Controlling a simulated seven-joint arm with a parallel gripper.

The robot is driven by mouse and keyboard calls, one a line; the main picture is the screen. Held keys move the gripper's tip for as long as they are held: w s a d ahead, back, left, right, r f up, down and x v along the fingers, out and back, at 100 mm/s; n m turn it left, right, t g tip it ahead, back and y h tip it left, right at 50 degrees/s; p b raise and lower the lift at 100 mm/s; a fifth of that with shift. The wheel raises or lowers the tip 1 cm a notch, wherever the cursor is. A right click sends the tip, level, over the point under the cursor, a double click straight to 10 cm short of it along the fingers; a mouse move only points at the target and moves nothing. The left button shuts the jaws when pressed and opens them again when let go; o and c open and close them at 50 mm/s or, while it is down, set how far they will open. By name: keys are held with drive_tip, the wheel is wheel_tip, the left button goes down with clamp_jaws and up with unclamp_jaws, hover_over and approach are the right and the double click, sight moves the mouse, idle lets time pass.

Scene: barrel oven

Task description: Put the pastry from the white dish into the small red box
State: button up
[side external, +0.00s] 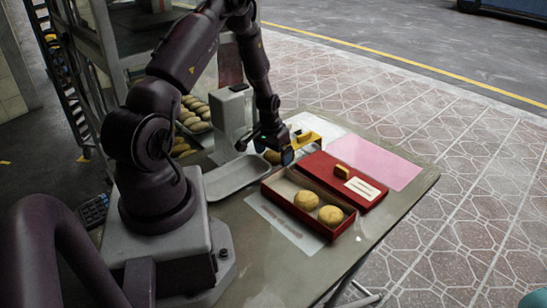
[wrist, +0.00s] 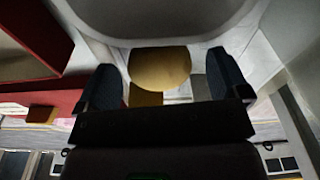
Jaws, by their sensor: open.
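A round golden pastry (wrist: 160,68) shows between the two fingers of my gripper (wrist: 168,82) in the wrist view, close to the left finger with a gap at the right one. My gripper is open. In the side view my gripper (side external: 274,151) is low beyond the right end of the white dish (side external: 225,185), with the pastry (side external: 272,157) partly hidden under it. The visible floor of the dish is bare.
The red lid (side external: 328,166) lies open behind the box, with a small yellow piece and a white label on it. A yellow object (side external: 312,137) stands just behind my gripper. A pink sheet (side external: 385,163) lies at the right. Several pastries (side external: 193,115) lie at the back left.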

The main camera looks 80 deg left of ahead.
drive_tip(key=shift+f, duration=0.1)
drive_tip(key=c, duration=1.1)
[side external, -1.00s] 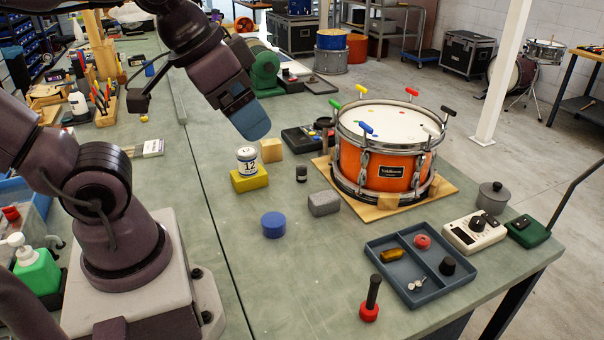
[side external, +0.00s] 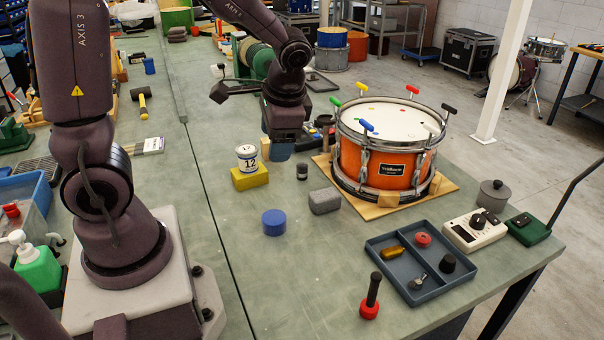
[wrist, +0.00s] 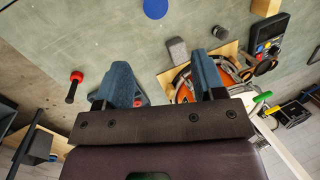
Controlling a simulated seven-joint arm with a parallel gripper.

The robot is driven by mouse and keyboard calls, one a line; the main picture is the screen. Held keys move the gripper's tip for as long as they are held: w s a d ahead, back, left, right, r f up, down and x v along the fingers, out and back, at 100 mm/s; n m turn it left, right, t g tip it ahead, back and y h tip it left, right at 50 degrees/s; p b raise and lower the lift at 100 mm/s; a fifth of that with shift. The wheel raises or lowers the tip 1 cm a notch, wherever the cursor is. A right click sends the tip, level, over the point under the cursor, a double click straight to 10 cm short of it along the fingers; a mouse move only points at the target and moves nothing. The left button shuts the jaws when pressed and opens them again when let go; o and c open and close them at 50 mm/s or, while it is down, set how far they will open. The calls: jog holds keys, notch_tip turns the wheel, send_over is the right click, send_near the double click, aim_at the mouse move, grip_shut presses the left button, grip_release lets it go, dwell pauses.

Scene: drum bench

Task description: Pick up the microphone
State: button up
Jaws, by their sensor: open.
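What looks like the microphone (side external: 324,121) has a dark rounded head and stands or lies beside the far left side of the orange drum, partly hidden behind it. In the wrist view a dark rounded piece (wrist: 265,67) beside the drum looks like the same thing. My gripper (side external: 279,150) points down above the bench, left of the drum, close behind the white can. In the wrist view my gripper (wrist: 165,78) has its two blue fingers wide apart with nothing held between them.
The orange drum (side external: 385,163) stands on a wooden board. A white can (side external: 246,157) sits on a yellow block (side external: 249,179). A grey block (side external: 324,201), blue cylinder (side external: 273,222) and blue-grey tray (side external: 389,277) are nearer. A red-based black handle (side external: 369,307) stands at the front.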

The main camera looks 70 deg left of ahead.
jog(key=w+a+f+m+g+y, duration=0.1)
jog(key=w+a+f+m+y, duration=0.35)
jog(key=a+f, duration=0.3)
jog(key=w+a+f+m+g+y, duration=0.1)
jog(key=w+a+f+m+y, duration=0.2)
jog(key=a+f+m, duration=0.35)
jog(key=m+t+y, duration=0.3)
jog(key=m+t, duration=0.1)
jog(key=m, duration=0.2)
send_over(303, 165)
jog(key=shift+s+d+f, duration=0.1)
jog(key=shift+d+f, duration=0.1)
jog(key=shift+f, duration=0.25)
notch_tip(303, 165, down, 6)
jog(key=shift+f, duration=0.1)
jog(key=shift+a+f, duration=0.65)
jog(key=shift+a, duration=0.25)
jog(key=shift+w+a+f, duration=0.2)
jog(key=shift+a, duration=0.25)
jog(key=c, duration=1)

REQUIREMENTS: Output the material word for word, omitting its pictures.

IN RESPONSE:
Controlling a simulated seven-joint arm with a parallel gripper.

The robot is driven by mouse and keyboard calls, one a line; the main picture is the screen. Held keys move the gripper's tip for as long as they are held: w s a d ahead, back, left, right, r f up, down and x v along the fingers, out and back, at 100 mm/s; n m turn it left, right, t g tip it ahead, back and y h tip it left, right at 50 degrees/s; p b raise and lower the lift at 100 mm/s; a fifth of that with shift. The wheel raises or lowers the tip 1 cm a notch, wherever the cursor is. A right click sends the tip, level, over the point under the cursor, a double click straight to 10 cm short of it along the fingers; a mouse move only points at the target and moves nothing. The left button shuts the jaws when pressed and opens them again when let go; o and c open and close them at 50 mm/s or, while it is down, set how far they will open. By name: keys are held with drive_tip, the wheel is wheel_tip, the left button goes down with clamp_jaws and up with unclamp_jaws, hover_over and approach are the right and the double click, sight moves the mouse, idle lets time pass.

Scene: barrel oven

Task description: Put the pastry from the white dish into the small red box
State: button up
[side external, +0.00s] 
[wrist, +0.00s] 
Jaws, by their sensor: open.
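A round golden pastry (wrist: 160,68) shows between the two fingers of my gripper (wrist: 168,82) in the wrist view, close to the left finger with a gap at the right one. My gripper is open. In the side view my gripper (side external: 274,151) is low beyond the right end of the white dish (side external: 225,185), with the pastry (side external: 272,157) partly hidden under it. The visible floor of the dish is bare.
The red lid (side external: 328,166) lies open behind the box, with a small yellow piece and a white label on it. A yellow object (side external: 312,137) stands just behind my gripper. A pink sheet (side external: 385,163) lies at the right. Several pastries (side external: 193,115) lie at the back left.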

The main camera looks 80 deg left of ahead.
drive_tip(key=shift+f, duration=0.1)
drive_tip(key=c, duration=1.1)
[side external, -1.00s] 
[side external, +0.00s] 
[wrist, +0.00s] 
Controlling a simulated seven-joint arm with a parallel gripper.

The robot is driven by mouse and keyboard calls, one a line; the main picture is the screen. Held keys move the gripper's tip for as long as they are held: w s a d ahead, back, left, right, r f up, down and x v along the fingers, out and back, at 100 mm/s; n m turn it left, right, t g tip it ahead, back and y h tip it left, right at 50 degrees/s; p b raise and lower the lift at 100 mm/s; a fifth of that with shift. The wheel raises or lowers the tip 1 cm a notch, wherever the cursor is. A right click sends the tip, level, over the point under the cursor, a double click straight to 10 cm short of it along the fingers; a mouse move only points at the target and moves nothing. The left button shuts the jaws when pressed and opens them again when let go; o and c open and close them at 50 mm/s or, while it is down, set how far they will open. The calls: jog holds keys, notch_tip turns the wheel, send_over is the right click, send_near the double click, aim_at the mouse move, grip_shut presses the left button, grip_release lets it go, dwell pauses.

Scene: drum bench

Task description: Pick up the microphone
State: button up
Jaws, by their sensor: open.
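What looks like the microphone (side external: 324,121) has a dark rounded head and stands or lies beside the far left side of the orange drum, partly hidden behind it. In the wrist view a dark rounded piece (wrist: 265,67) beside the drum looks like the same thing. My gripper (side external: 279,150) points down above the bench, left of the drum, close behind the white can. In the wrist view my gripper (wrist: 165,78) has its two blue fingers wide apart with nothing held between them.
The orange drum (side external: 385,163) stands on a wooden board. A white can (side external: 246,157) sits on a yellow block (side external: 249,179). A grey block (side external: 324,201), blue cylinder (side external: 273,222) and blue-grey tray (side external: 389,277) are nearer. A red-based black handle (side external: 369,307) stands at the front.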

The main camera looks 70 deg left of ahead.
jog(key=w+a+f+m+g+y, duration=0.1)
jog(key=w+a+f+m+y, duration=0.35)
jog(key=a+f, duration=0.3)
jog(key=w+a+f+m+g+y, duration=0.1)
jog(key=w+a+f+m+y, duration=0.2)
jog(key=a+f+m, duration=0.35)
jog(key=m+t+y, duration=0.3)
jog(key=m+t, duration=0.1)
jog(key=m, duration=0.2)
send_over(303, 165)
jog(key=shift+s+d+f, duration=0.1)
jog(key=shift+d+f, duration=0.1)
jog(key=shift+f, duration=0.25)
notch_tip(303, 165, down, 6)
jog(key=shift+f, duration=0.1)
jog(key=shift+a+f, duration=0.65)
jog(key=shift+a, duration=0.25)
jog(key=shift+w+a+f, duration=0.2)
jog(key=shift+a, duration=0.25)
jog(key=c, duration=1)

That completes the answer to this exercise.